Example 1: Basic polynomial
Find ∫(4x³ - 2x + 7) dx
Solution:
- ∫4x³ dx = 4·(x⁴/4) + C = x⁴ + C
- ∫-2x dx = -2·(x²/2) + C = -x² + C
- ∫7 dx = 7x + C
- Combine: x⁴ - x² + 7x + C
Example 2: Exponential function
Find ∫(5eˣ - 3e⁻ˣ) dx
Solution:
- ∫5eˣ dx = 5eˣ + C
- ∫-3e⁻ˣ dx = -3·(e⁻ˣ)/-1 + C = 3e⁻ˣ + C
- Combine: 5eˣ + 3e⁻ˣ + C
Example 3: Trigonometric function
Find ∫(2sin(x) - 3cos(x)) dx
Solution:
- ∫2sin(x) dx = -2cos(x) + C
- ∫-3cos(x) dx = -3sin(x) + C
- Combine: -2cos(x) - 3sin(x) + C
FAQ
- What is the difference between definite and indefinite integrals?
- An indefinite integral represents a family of functions (with a constant of integration), while a definite integral represents a specific numerical value over an interval.
- Why do we need the constant of integration in indefinite integrals?

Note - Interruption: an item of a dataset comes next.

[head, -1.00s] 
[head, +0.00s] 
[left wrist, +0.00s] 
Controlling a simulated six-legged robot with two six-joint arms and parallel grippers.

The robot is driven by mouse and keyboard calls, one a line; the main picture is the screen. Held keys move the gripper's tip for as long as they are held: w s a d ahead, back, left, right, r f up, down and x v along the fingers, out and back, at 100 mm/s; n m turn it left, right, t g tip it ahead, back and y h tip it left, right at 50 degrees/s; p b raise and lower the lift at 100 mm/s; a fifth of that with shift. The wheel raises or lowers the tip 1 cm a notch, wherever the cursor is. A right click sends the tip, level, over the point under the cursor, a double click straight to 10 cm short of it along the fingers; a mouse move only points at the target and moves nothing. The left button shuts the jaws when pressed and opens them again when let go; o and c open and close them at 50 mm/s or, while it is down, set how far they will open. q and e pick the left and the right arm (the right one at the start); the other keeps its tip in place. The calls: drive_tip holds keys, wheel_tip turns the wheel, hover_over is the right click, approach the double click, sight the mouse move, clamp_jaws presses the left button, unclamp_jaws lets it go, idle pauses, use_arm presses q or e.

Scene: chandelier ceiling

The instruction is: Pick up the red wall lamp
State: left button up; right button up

- The constant accounts for the infinite number of functions that could have the same derivative. It represents the arbitrary constant in the general solution.
- How do I know when to use integration by parts?
- Integration by parts is useful when the integrand is a product of two functions. The formula is ∫u dv = uv - ∫v du.
- What if I can't find the antiderivative of a function?
- If you can't find an antiderivative using basic rules, you may need to use more advanced techniques like substitution, integration by parts, or partial fractions.
- How can I check if my antiderivative is correct?
- Differentiate your result and see if you get back to the original integrand. This is the best way to verify your solution.